What’s really shocked me the most about the Trump campaign is how un-American it is. In spite of his campaign motto, it is not possible to make something great while undermining the pillars the hold it in place.

As Hillary pointed out in the early debates and as Obama has addressed in several speeches, we’re a nation of laws, not men. We do not, by law, and should not, by custom, gravitate toward politicians and candidates who point to themselves as the solution rather than to their policies as the way forward. Trump points to himself as a solution because that’s all he knows: he’s a creature of the media, he’s a brand, and what he sells is himself. The claim of Trump Inc. is that if you partner with him and he lets you put his name on your project, you’ll be able to sell whatever your product is at a premium, and what he gets is a big cut of that premium.

And Donald Trump believes he can sell this same scheme to the American voter: To be clear, he’s not offering to add actual value to America, he’s offering to add perceived value based on nothing but his name. He has succeeded so far because he destroyed the Republican candidates who didn’t understand the kind of game he was playing, and he steamrolled the Republican party who also didn’t understand. He’s partially succeeded in the general election by keeping the media focus on side issues that play to his strengths, which are bluster and trumped-up rage, rather than on core issues involving policy, budget ideas and clear alternate solutions, because he has nothing to offer at that level.

Donald Trump is like the kid who pushes his way into a pickup baseball game and then insists that the rules be changed to work around his few strengths and to ignore his weaknesses: 7 strikes and you’re out.

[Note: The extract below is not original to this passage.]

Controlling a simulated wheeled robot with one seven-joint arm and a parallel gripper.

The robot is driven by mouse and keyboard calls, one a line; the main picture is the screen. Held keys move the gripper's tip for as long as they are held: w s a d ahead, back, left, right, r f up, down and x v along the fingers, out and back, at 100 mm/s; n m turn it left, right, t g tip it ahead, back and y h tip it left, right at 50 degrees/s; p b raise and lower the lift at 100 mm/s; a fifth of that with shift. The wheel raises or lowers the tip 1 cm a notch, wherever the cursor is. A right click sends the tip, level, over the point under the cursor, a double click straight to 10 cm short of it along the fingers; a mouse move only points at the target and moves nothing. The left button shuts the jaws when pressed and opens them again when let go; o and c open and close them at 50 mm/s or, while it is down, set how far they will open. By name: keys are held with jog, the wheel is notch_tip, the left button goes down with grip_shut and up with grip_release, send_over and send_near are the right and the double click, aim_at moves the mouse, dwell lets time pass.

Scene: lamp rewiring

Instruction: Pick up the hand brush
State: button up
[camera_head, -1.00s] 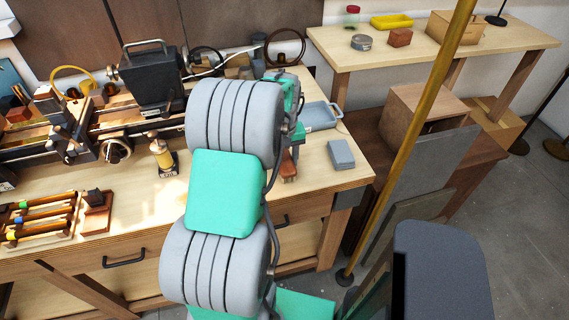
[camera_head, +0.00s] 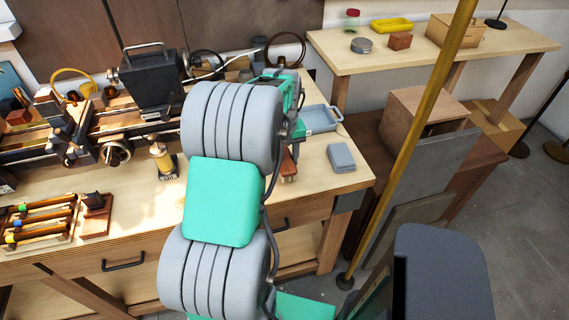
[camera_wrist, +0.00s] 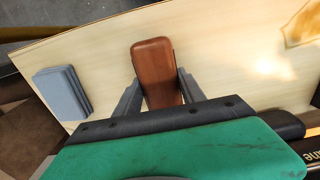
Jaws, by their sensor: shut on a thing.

So this is another state in a conservative movement to make government stop working; in this case, by turning it into a clown show. The first stage was loading the House of Representatives and the Senate with people who think that digging in their heels will at least slow down the forward progress of the country which is all too clearly heading in a liberal direction. The direction can’t be stopped, so the game is to make it very hard and slow to get to where we’re going.

All evidence is that mucking up the works is the goal of the conservative movement. It’s clearest in the resistance to the Obama agenda, in the existence of people like Eric Cantor and Paul Ryan, the repeated attempts to dismantle the Affordable Care Act or to stand in the way at the state level, of it having a chance to succeed. The agenda is always to obstruct and prevent progress of any liberal idea regardless of who it hurts.

The agenda is clearest and most damaging to the nation in the Senate’s refusal to consider Obama’s recommendation for the Supreme Court. By refusing to give Merrick Garland a hearing, the Senate has declared that they can decide which parts of their job they choose to do. Aside from the damage that decision does to the institution of the US Senate (and again, that works to the advantage of both anti-government and anti-American adherents), it does worse damage to the court and the nation. The court is diminished by being short a voice, short a point of view and simply short-handed, and America is diminished by being yet more fractured. Every time the court hears a case that results in a tie, or when it reduces its case load because it cannot handle the load, American law will be decided at a lower level. For every major decision made at a lower court level, and simply left in place because the higher court couldn’t take part, America becomes more regionalized, more fractured and less a cohesive country that moves in a single direction and that can make claims of being, in any way, great again.